Ann Freedman, een kunstverkoper van The Knoedler Gallery, blijkt de werken op de kop te hebben getikt bij een onbekende handelaar, ene Glafira Rosales, die ze nog nét niet vanuit haar eigen kofferbak verkocht. De precieze herkomst van de schilderijen was in elk geval onbekend. Bij een beetje kunstkenner zouden dan alle alarmbellen moeten afgaan, maar als er zéér gewild werk kan worden verzameld of gewoon absurd veel geld, naar verluidt in totaal zo’n tachtig miljoen dollar, kan worden verdiend, heeft dat natuurlijk effect op het beoordelingsvermogen.

Freedman vindt het nog altijd ‘afschuwelijk’ dat ze zich zo’n vijftien jaar lang in de luren heeft laten leggen door Rosales, haar partner/beroepszwendelaar Jose Carlos Bergantinos Diaz en hun eigenste meestervervalser, de Chinese wiskundeleraar Pei-Shen Qian.
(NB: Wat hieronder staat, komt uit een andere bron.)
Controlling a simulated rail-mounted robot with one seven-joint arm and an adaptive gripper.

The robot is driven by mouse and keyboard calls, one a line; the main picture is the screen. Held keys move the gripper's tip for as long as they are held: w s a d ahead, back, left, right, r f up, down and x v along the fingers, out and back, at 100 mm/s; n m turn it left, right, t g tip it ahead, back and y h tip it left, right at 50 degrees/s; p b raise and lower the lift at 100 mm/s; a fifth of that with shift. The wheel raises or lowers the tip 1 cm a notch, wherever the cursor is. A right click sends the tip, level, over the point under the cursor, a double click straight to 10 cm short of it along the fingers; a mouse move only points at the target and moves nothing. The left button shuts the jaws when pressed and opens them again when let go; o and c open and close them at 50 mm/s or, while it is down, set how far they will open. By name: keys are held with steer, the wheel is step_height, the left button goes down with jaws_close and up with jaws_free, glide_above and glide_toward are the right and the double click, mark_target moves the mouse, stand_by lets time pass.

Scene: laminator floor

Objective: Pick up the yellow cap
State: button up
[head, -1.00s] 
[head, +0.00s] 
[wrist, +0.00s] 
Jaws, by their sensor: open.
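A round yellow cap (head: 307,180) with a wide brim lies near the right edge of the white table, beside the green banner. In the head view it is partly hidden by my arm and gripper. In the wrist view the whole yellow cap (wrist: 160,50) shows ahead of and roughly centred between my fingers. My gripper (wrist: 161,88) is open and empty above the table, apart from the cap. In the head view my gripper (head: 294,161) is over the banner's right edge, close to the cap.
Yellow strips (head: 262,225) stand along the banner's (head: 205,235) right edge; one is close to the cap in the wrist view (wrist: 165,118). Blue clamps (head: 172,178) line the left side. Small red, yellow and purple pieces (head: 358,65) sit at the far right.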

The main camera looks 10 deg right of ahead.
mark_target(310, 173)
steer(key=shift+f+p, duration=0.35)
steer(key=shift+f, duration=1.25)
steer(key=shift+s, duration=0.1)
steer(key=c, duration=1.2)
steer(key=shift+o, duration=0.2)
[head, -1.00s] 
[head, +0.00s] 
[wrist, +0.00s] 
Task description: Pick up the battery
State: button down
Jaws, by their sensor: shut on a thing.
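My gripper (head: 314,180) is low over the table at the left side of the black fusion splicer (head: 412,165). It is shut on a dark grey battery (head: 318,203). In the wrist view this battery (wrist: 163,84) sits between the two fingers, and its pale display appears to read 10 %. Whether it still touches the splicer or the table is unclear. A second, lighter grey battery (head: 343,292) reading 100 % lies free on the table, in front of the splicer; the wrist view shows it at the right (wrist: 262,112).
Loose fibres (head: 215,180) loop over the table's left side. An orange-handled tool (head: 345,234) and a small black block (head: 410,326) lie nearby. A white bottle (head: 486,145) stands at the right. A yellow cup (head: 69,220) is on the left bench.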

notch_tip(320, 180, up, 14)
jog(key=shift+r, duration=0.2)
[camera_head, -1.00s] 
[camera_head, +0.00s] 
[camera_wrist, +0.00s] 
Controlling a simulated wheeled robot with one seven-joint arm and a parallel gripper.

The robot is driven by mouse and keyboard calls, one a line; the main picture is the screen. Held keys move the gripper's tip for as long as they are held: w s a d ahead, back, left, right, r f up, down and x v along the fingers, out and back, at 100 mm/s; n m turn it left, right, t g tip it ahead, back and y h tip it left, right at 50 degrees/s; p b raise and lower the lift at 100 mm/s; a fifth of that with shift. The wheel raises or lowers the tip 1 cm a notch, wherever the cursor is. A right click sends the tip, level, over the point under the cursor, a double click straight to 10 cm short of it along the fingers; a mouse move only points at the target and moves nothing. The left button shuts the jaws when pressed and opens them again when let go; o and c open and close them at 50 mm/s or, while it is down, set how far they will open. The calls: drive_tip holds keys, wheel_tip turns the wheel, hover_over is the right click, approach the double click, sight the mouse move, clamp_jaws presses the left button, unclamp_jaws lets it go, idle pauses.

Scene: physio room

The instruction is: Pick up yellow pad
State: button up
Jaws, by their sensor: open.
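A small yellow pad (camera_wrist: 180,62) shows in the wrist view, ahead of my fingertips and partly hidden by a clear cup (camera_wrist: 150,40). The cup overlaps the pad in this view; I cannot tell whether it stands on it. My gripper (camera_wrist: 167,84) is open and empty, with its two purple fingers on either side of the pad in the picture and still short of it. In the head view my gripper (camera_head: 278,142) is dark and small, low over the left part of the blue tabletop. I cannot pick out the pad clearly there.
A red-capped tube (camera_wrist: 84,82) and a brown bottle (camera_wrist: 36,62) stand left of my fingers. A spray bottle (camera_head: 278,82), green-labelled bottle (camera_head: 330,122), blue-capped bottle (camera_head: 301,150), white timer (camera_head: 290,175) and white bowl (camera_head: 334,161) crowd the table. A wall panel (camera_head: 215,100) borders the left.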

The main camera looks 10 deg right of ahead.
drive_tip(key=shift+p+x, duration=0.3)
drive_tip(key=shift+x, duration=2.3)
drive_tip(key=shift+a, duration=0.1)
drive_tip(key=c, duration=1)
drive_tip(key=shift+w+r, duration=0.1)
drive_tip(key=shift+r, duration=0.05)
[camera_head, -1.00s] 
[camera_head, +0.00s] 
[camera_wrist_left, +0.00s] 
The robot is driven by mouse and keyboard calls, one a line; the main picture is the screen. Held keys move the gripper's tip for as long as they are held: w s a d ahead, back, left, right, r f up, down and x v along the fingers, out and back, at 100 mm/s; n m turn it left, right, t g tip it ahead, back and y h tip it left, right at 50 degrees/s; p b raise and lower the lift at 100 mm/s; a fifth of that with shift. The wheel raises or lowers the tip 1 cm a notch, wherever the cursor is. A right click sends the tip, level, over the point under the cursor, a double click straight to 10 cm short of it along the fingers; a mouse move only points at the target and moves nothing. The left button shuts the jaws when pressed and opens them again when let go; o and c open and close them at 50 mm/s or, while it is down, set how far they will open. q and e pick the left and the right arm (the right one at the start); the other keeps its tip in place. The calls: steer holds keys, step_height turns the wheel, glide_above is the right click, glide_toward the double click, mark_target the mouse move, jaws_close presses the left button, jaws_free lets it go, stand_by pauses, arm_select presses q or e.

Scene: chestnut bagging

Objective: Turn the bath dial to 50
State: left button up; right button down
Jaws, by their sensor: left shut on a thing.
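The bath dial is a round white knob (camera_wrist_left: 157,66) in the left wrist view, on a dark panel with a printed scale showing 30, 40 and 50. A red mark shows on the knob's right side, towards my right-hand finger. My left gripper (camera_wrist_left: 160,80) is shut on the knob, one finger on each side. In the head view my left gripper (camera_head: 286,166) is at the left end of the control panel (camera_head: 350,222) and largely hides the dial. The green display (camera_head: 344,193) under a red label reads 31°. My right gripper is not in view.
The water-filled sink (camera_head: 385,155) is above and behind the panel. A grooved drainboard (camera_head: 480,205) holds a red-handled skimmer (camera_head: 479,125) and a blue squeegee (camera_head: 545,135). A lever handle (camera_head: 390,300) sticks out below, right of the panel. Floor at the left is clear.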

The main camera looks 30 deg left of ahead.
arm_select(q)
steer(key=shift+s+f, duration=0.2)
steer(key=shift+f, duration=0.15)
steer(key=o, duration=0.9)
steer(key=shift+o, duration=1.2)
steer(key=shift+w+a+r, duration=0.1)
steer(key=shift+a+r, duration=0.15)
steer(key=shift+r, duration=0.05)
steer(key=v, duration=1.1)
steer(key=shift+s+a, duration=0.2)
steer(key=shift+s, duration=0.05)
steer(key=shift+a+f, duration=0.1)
Maar ja, zelfs de zoon van Mark Rothko dacht dat het om een authentiek schilderij van zijn vader ging… Kunstkenner Jack Flam, die aangifte deed bij de FBI vanwege oplichting, kan dat echter nauwelijks geloven, zegt hij in Made You Look: A True Story About Fake Art (90 min.). Een doorgewinterde kunsthandelaar als Ann Freedman moet op een gegeven moment door hebben gehad dat ze vervalsingen verkocht. En toch ging ze vrolijk verder.

Daarmee staan de pionnen op het bord voor deze vermakelijke documentaire van Barry Avrich, waarin Freedman, Flam, Bergantinos en een keur aan journalisten, advocaten, aanklagers, verzamelaars, kunstcritici en handelaren hun licht laten schijnen over ‘het grootste kunstschandaal uit de Amerikaanse geschiedenis’. Een kwestie, opgediend met speelse klassieke muziek, die al tot diverse rechtszaken en reputatieschade bij vrijwel alle direct betrokkenen heeft geleid. Want niemand wordt er graag mee geconfronteerd dat hij al een hele tijd geen kleren aan blijkt te hebben. Of dat hij het was die tegen een ander heeft gezegd dat die er, poedelnaakt, zo beeldig uitzag.